Staying inside and practicing social distancing provides ample opportunity to binge watch our favourite shows and movies, but it’s also a great time to discover some new gems. If you’re a documentary buff looking for something new to watch, CBC Gem and the National Film Board of Canada are both great resources.
Here are eight documentaries worth checking out:
In The Internet of Everything, director Brett Gaylor looks at the impact the internet has had on our homes, bodies, and cities – including here in Toronto, where Google sister company Sidewalk Labs intends to build a high-tech “city-within-a-city” along the waterfront.
This documentary chronicles the lives of Syrian refugee and hockey mom Fatma Hacomer and her nine-year-old son, Majed. Filmmaker Teyama Alkaml told CBC the documentary “shows the reality of what it takes to build your life from zero.”
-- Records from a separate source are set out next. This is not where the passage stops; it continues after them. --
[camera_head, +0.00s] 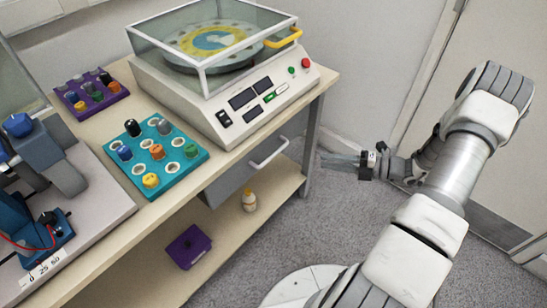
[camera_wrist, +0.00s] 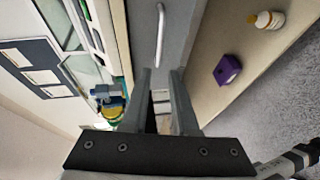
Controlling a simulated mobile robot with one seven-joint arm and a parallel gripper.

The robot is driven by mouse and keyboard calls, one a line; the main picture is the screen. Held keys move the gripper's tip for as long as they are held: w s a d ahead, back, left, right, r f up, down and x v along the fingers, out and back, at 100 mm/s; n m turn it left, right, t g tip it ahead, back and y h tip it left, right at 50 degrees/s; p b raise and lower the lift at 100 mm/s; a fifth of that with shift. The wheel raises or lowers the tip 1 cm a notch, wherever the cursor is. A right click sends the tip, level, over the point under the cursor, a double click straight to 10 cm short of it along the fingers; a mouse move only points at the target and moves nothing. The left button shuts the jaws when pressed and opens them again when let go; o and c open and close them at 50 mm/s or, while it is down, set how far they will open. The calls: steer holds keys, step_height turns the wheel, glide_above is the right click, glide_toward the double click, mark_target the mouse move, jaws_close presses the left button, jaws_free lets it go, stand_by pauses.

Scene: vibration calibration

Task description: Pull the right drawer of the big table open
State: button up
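The big table (camera_head: 325,82) has a grey drawer (camera_head: 232,180) under its top, with a pale bar handle (camera_head: 268,153). The drawer front looks about flush below the table edge. My gripper (camera_head: 326,160) is to the right of the handle, in front of the table and apart from it. In the wrist view the drawer front (camera_wrist: 180,22) and its handle (camera_wrist: 160,35) show ahead, beyond the fingertips. My gripper (camera_wrist: 162,78) is open there, with nothing between its two fingers.
On the table stand a clear-lidded machine (camera_head: 205,90), a teal tray (camera_head: 188,174) with coloured knobbed pieces and a purple tray (camera_head: 75,108). The lower shelf (camera_head: 150,270) holds a purple box (camera_head: 188,246) and a small bottle (camera_head: 249,200). Floor (camera_head: 310,225) before the drawer is clear.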

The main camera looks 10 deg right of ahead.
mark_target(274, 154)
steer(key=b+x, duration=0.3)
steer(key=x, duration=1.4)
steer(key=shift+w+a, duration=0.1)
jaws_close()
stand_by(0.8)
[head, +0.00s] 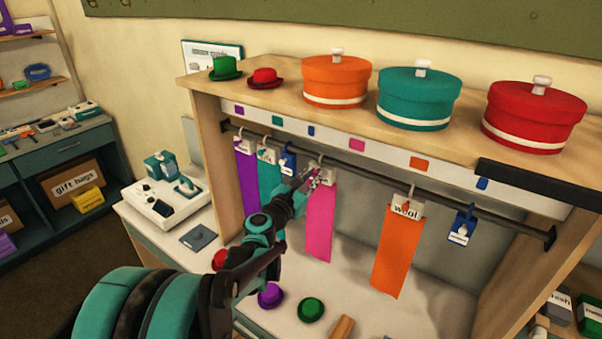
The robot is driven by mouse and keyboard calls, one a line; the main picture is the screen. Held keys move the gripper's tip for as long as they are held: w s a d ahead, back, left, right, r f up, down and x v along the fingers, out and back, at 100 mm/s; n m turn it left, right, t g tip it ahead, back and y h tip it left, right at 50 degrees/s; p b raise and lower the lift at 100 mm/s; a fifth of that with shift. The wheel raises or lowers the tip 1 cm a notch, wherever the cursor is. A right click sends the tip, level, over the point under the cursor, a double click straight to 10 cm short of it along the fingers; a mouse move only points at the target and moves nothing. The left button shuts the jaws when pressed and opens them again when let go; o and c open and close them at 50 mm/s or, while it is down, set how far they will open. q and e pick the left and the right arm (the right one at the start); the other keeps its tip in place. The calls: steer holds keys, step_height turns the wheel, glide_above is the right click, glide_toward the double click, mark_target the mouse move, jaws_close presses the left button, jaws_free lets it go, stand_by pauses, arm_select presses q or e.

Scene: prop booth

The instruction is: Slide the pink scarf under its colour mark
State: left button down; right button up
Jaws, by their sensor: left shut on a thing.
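The pink scarf (320,222) hangs from a hook on the dark rail (375,172) in the wooden booth. My left gripper (312,180) is shut on the top of the pink scarf, near its card; the exact contact is small and partly hidden. The pink mark (357,145) is on the white strip (385,153) above the rail, to the right of the scarf's hook. The scarf hangs nearer the left-hand blue mark (311,130). My right gripper is not in view.
Left of the pink scarf hang a purple scarf (248,180), a teal scarf (268,178) and a blue tag (288,162). To the right hang an orange scarf (397,250) and another blue tag (461,228). The rail between pink and orange scarves is clear.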

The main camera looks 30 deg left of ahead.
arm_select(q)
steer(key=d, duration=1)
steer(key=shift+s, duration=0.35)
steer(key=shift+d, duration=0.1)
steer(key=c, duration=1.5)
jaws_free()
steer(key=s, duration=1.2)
Warrior Women With Lupita Nyong’o
Academy Award-winning actress, author, and producer Lupita Nyong’o travels to West Africa to uncover the story of the Agoji, an all-female army who inspired the Dora Milaje featured in the 2018 Marvel film Black Panther.
If you’re a fan of the Planet Earth series, then Earth: One Amazing Day should definitely be on your watch list. The film showcases the beauty of the world over the span of one day – from high mountains to remote islands and exotic jungles.
Described as a “poem for a planet,” Metamorphosis is a Canadian-made documentary that examines the ways humanity is being transformed by climate change and offers hope for the future.
In this series of five documentary shorts, Indigenous filmmakers offer a look at urban Indigenous culture and lived experiences in five Friendship Centre communities.
Show Girls celebrates Montreal’s legendary Black jazz scene from the Roaring Twenties through World War II and into the 1950s and ’60s. The film features interviews with three women – Bernice, Tina, and Olga – who danced at the Black clubs during that time along with rarely seen footage of the era.
Sixteen years after leaving Moncton, New Brunswick following a wave of suicides at her high school, filmmaker Samara Grace Chadwick returns to the town to re-immerse herself in the memories lingering there. “People have been living with this story for twenty years,” she said of the film. “They each have a subjective version, which is genuine… even if it might be objectively false. I found it interesting to observe how all our individual stories have shaped us in our adult lives.”